This is always an important anniversary for me, though this year especially, it makes me feel old. When I was 20, I spent a week in Berlin. in November of 1989. Change was in the air, but the Iron Curtain was still very much in place. I crossed the border – guards with machine guns! dogs! barbed wire! watchtowers! – several times and got a chance to see what life was like on the Eastern side. It was a bit surreal- one of those things you have to see to believe. My trip ended November 7th, and I went back to Freiburg, where I was spending a year at the university. Bad timing!
I was sitting in my dorm room the night of November 9, working on my Russian translation- Ironically, a bit of Soviet propaganda entitled “Narodnaya Uchitelnitsa,” or, “The People’s Schoolteacher.” I kept hearing shouts from the common room, but dismissed it as probably an exciting soccer game, until someone pounded on my door.
My first reaction was shock at the sight of people engaging in an activity that would have gotten them shot just a few days ago- as in, climbing over the wall. Next, I felt extreme annoyance that I was not there right now. Then, I felt even more annoyance when I realized that several of my American friends were there right now, on the exact same tour I’d taken the previous week. At least they were kind enough to bring me a piece of the wall when they came back.
The next few weeks were fantastic. We were already used to seeing a lot of East German refugees- they’d been coming by the thousands for the past several months, mostly through Hungary who refused to shoot at people crossing the border.

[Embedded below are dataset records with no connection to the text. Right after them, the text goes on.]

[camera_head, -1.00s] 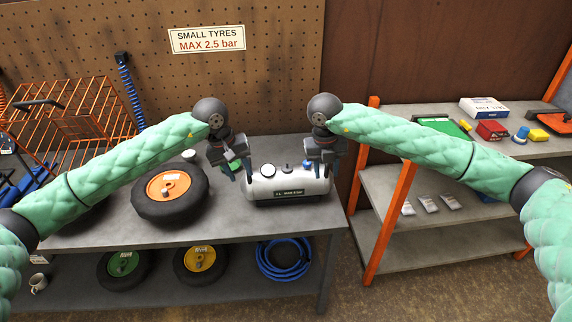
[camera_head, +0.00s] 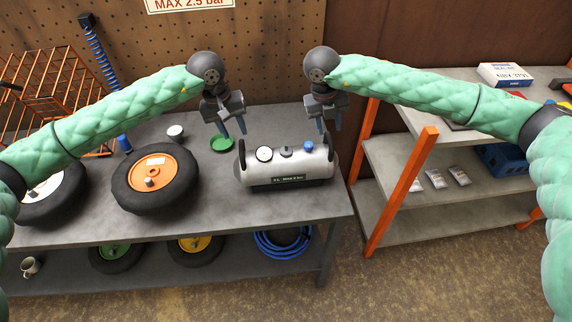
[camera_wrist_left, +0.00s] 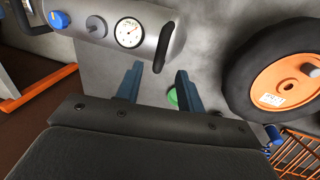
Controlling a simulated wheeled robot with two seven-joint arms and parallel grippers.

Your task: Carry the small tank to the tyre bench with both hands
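The small tank (camera_head: 285,172) is a silver cylinder with a dark label, a gauge, a blue knob and a black handle at each end. It rests upright on the right end of the grey tyre bench (camera_head: 225,219). My left gripper (camera_head: 232,130) is open and empty, behind and above the tank's left end. The left wrist view shows its fingers (camera_wrist_left: 158,82) apart, with the tank (camera_wrist_left: 100,22) and one handle beyond them, clear of the fingers. My right gripper (camera_head: 329,126) is open and empty near the tank's right handle; whether it touches is hard to tell.
A black tyre with an orange hub (camera_head: 155,180) lies left of the tank. A green dish (camera_head: 222,144) and a small cup (camera_head: 175,132) stand behind. An orange-posted shelf (camera_head: 400,190) with boxes stands right, past a gap. A pegboard (camera_head: 270,50) rises behind the bench.

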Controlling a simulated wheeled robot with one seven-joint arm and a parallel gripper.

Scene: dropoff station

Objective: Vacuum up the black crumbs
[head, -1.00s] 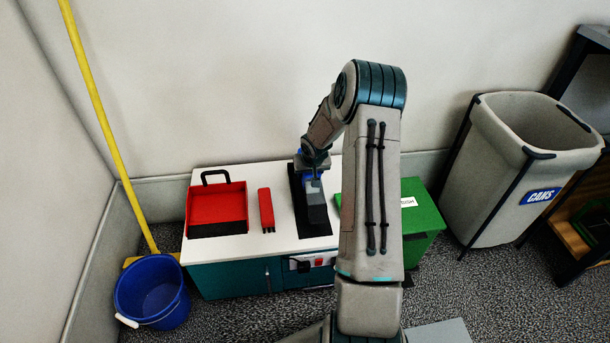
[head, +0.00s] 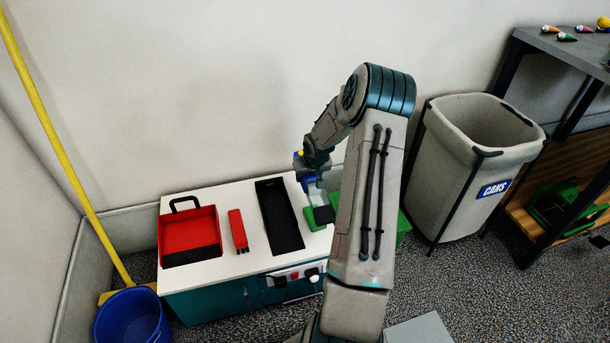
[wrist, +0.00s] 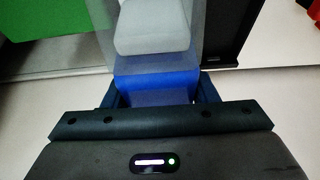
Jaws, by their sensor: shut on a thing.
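My gripper (head: 309,176) is shut on a handheld vacuum, blue near my fingers with a grey and clear body (head: 318,199). I hold it above the right part of the white-topped cabinet, right of an empty black tray (head: 279,216). In the wrist view the vacuum's blue part (wrist: 157,86) sits between my fingers, and its grey and clear body (wrist: 152,25) extends away toward the top. The vacuum's far end is cut off there. I cannot make out any black crumbs in either view.
A red dustpan (head: 190,232) and a red brush (head: 237,230) lie on the cabinet top (head: 208,271). A green bin (head: 403,231) is partly behind my arm. A blue bucket (head: 130,318), a yellow-handled broom (head: 62,150), a CANS bin (head: 465,165) and a dark shelf (head: 565,50) stand around.

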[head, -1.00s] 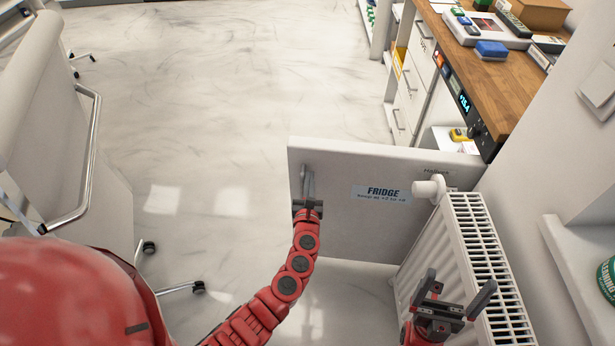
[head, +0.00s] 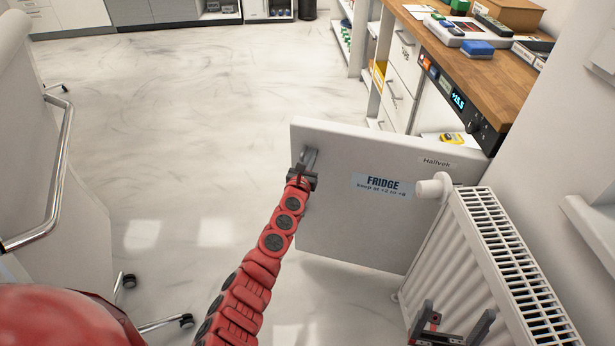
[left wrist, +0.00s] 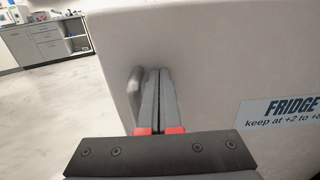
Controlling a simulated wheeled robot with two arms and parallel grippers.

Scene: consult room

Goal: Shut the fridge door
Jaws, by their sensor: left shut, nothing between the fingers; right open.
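The fridge door (head: 345,225) stands wide open, swung out from the counter, its outer face with a FRIDGE label (head: 383,186) towards me. It also fills much of the left wrist view (left wrist: 225,60). A grey bar handle (left wrist: 135,92) is near its free left edge. My left gripper (head: 306,165) is shut and empty, its fingers pointing at the door face just beside the handle. Whether the fingertips touch the door I cannot tell. My right gripper (head: 452,325) is open and empty, low beside the radiator, away from the door.
A white radiator (head: 490,265) stands close in front of the door's hinge side, its valve (head: 433,188) near the door face. The counter (head: 475,70) with drawers and boxes is behind. A couch with a chrome rail (head: 60,190) is at left. The floor left of the door is clear.

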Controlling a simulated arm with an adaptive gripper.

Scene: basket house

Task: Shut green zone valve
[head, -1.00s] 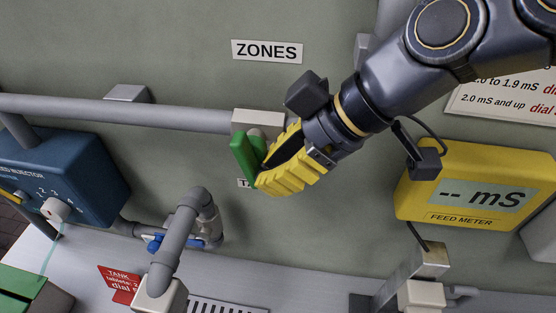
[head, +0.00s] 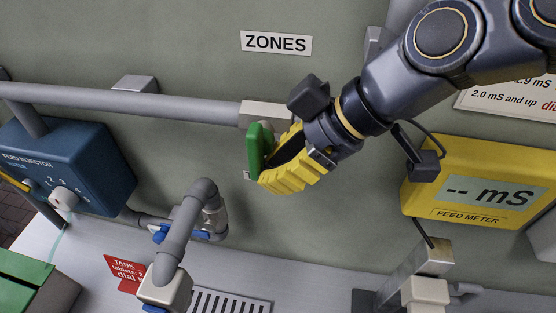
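The green valve handle (head: 254,152) sits below a pale valve body (head: 260,112) at the right end of a grey pipe, under the "ZONES" sign (head: 276,43). The handle hangs nearly upright in the picture, its broad face partly showing. My gripper (head: 270,158) reaches in from the upper right, with its yellow ribbed fingers right against the handle's right side. A dark gap shows between the fingers. They cover part of the handle, and I cannot tell whether they clasp it or only touch it.
A blue feed injector (head: 65,170) is on the left. A yellow feed meter (head: 475,190) hangs on the right, close to my wrist. Below are grey pipes with a blue-handled valve (head: 180,235), a red tank label (head: 125,270) and a drain grille (head: 230,303).

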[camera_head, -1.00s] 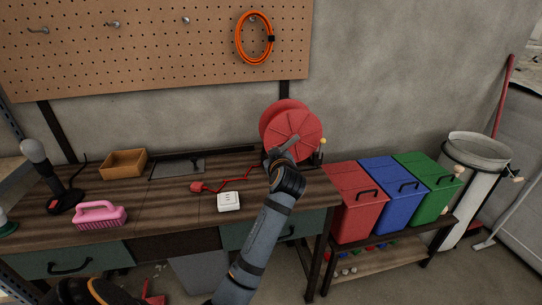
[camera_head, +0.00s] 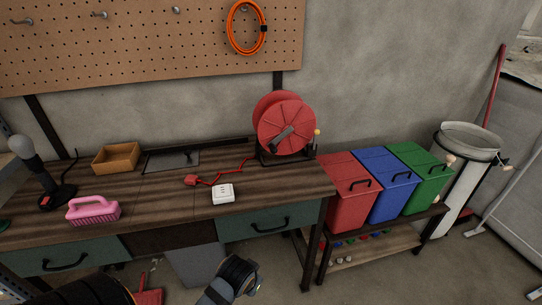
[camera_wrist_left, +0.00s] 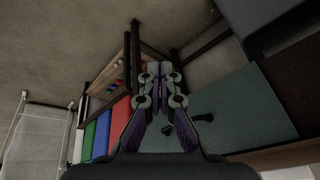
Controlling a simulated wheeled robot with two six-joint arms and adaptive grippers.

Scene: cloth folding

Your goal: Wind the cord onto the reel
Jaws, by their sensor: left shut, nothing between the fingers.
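The red reel (camera_head: 296,112) stands upright on a dark stand at the back right of the workbench. It has a pale crank knob (camera_head: 317,132) on its right side. A red cord (camera_head: 232,171) lies in bends on the bench from the reel to a red plug (camera_head: 196,181). My arm shows low at the bottom of the head view, in front of the bench and apart from the reel. In the left wrist view my left gripper (camera_wrist_left: 160,72) is shut and empty before a green drawer front (camera_wrist_left: 240,105). My right gripper is in neither view.
A white socket box (camera_head: 222,194), a pink brush (camera_head: 92,211) and a wooden tray (camera_head: 116,158) are on the bench. Red (camera_head: 345,190), blue (camera_head: 390,185) and green bins (camera_head: 424,172) stand right of it. An orange coil (camera_head: 231,36) hangs on the pegboard.

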But now they were no longer refugees. They were fellow Germans just coming to visit. There was a brief shortage of bananas (exotic fruit!) and tremendous optimism about impending reunification, which everyone seemed to take for granted.
The giddy atmosphere continued through the first of the year, as the Communist regimes in Eastern Europe continued to fall like dominoes. It was all very exciting until it was time to do some hard thinking about the future. For the West Germans, it meant higher taxes (the amount was pretty open-ended for a while) as they tried to absorb what was in many ways, a third-world country. For the Easterners, it was much harder. Sure, they had their freedom, but their entire way of life was turned upside down. For many, this would mean unemployment for the rest of their lives and a fair amount of social dislocation. Tough times were ahead.
But those first few weeks were amazing. Though I was mad that I wasn’t right there, I did appreciate the front-row seat! On an interesting side note, my father was in Germany, in the US Army as the Berlin Wall was being built, and had a true front-row seat, right on the border, watching it go up!